America #2, by Gabby Rivera, Joe Quinones, Ming Doyle, Joe Rivera, Jose Villarrubia and Travis Lanham. America, having just punched Hitler, gets chewed out by Peggy Carter for screwing up some Allied plans that would have actually defeated Hitler. Peggy takes America down to her secret war room, and reveals that she knew America was coming. The whole thing is really mysterious. America herself is, if I’m honest, obnoxious here. Too many one-liners. Anyway, she punches her way back to her own time. The next day, America has to deal with some prep-school kids arriving at Sotomayor University and being idiots. After that, she goes with the Leeluu people to a lecture where Lunella’s speaking. And then there’s a riot. This was pretty good. America’s a more cheerful and energetic person than I’d like. I would prefer she be more sarcastic, hiding her optimism behind a veneer of cynicism. That’s the America I’m used to, and while I understand that she has to be presented a little differently in her solo compared to in teams, I do think they took it too far. She doesn’t feel enough like the character I fell in love with. Rivera does obviously bring a great deal of authenticity regarding America being Latina. I love that aspect of the book. And Lunella’s cameo is great. I love Lunella. She’s the best. The art is not really a style I enjoy. I’m just not a fan of Quinones style. It’s too cartoony for me. The colours do a really good job matching the tone of the art, though, I will grant that. On the whole, I’m finding myself a little on the fence about this. It’s not as good as I’d hoped. Rivera’s newness to comic writing is very clear. And I want to be generous and give her time to get used to it, but at the same time, there are gay Latinas who write comics, and Marvel instead went with someone who’s never written a comic before, and that’s frustrating to me. The next couple issues will include the X-Men, so I’ll at least stick around for those, and hopefully, things start to gel more by then.

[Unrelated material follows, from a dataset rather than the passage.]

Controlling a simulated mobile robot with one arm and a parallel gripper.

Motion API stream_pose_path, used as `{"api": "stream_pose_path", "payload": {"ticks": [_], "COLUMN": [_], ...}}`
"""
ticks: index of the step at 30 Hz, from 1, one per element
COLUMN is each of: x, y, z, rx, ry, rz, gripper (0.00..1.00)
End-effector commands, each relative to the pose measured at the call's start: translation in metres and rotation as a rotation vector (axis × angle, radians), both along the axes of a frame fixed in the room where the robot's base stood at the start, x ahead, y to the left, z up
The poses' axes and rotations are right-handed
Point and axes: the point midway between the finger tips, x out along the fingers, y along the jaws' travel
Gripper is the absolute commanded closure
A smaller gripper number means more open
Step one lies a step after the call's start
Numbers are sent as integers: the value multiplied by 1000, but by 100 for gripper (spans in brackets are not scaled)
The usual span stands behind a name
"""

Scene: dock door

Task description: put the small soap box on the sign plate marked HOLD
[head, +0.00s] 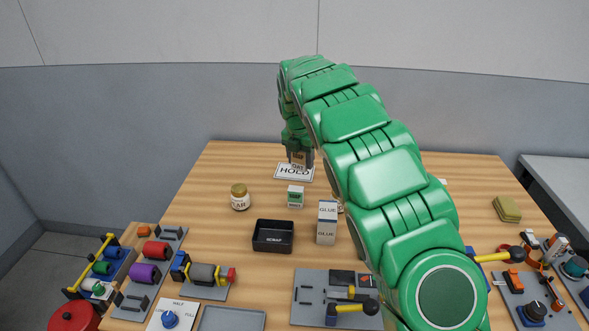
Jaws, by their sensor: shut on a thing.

Avengers #6, by Mark Waid, Mike Del Mundo, Marco D’Alfonso and Cory Petit. Vision and Future-Vision talk, with Future-Vision suggesting that, with how of his parts have been replaced, he may not be the same Vision. He specifically invokes Theseus’ Paradox: If every board on a ship is replaced, is it still the same ship? (My view: Yes. Yes it is. But that’s not really something I should get into while talking about an Avengers comic. Maybe if it was an X-Men comic, I’d be willing to go on a tangent that long.) 5000 years ago, one team of Avengers blows a fusion reactor and destroys Kang’s weapons cache. 5000 years in the future, Giant-Man and Wasp have their futures stolen, so the Avengers never existed. The Thors stop it by throwing Mjolnir at the alien with the time gun. That allows Hank to reverse it and get things back to normal, so that team can shut down Kang’s financial empire. And then to 2000 years in the future, where the last set of Avengers has been captured by Kang, from before he met the Avengers. Cap is trying to come up with a plan that allows them to escape and set off their bomb without changing history. She-Hulk, the lawyer, notes that changing history is exactly what they’re there to do. So Cap’s new plan is to just hit things. It’s a good plan. With all three teams successful, they attack Kang in his lair, and things get crazier. What a great finale. Lots of exciting stuff, with a really clever climax and resolution. Waid balances the comedy and drama really well, which helps to sell the classic feel of it. Meanwhile, Mike Del Mundo on art. Nothing more needs to be said. Del Mundo is frigging amazing and if you don’t enjoy his art then I just don’t understand you.
Hawkeye #5, by Kelly Thompson, Michael Walsh, Jordie Bellaire and Joe Sabino. Kate and Jessica Jones are interrogating Brad, an asshat, about a missing woman. Brad says he doesn’t know the girl, and that she’s not hot enough for him to date. Brad is an asshat. Kate wishes mediocre tacos on him. Harsh, Katie-Kate. They follow him to a swanky Sunset Boulevard party, and they get in when Jessica tells the guy at the door that Kate is Hawkeye. And inside, they find the missing girl. And something else. It’s a great issue. It’s really fun. Kate and Jessica have a fun chemistry, with Kate idolizing Jess, and Jess being as nice to Kate as she’s capable of being to anyone. Jess does get to show her competence as a PI, teaching Kate some of the realities of PI work. Brad’s douchiness is fun, too.Kate hates him so much, and it’s amusing. The mystery of the issue is intriguing. The art’s great. Really nice art. We continue to get those cool panels where Kate notices various things. I really like those panels. But we also get a cool sequence that shows her archery skills quickly and awesomely. Walsh is a great choice to fill-in for Romero. Their styles aren’t too different, so the tone remains consistent. It’s helped by Bellaire still doing colours. Everything is helped by Bellaire doing colours. Bellaire is the best. This is a great comic.
Jem & the Holograms #25, by Kelly Thompson, Gisele Lagace, M. Victoria Robado and Shawn Lee. The Holograms, with their dates, are at a Luau, having food. Jerrica just revealed to Rio that she’s Jem. He, uh, doesn’t take it well. This issue’s very dramatic. And gets intense by the end. But it’s still great. Still one of the best comics out there. Next issue, sadly, is the end of the series, though we already know there’s going to be, at the very least, an additional mini-series. We’ll see if Kelly Thompson keeps writing after that. I hope she does, because seriously, this series has been fantastic from the start. But hey, maybe it is time she passed the baton to someone else, to get a new vision on the book. (As long as they don’t break up Kimber and Stormer the precious babies must be protected.) Regardless: Go read the back-issues of this series. Get the trades or read it on Comixology or whatever. So. Good.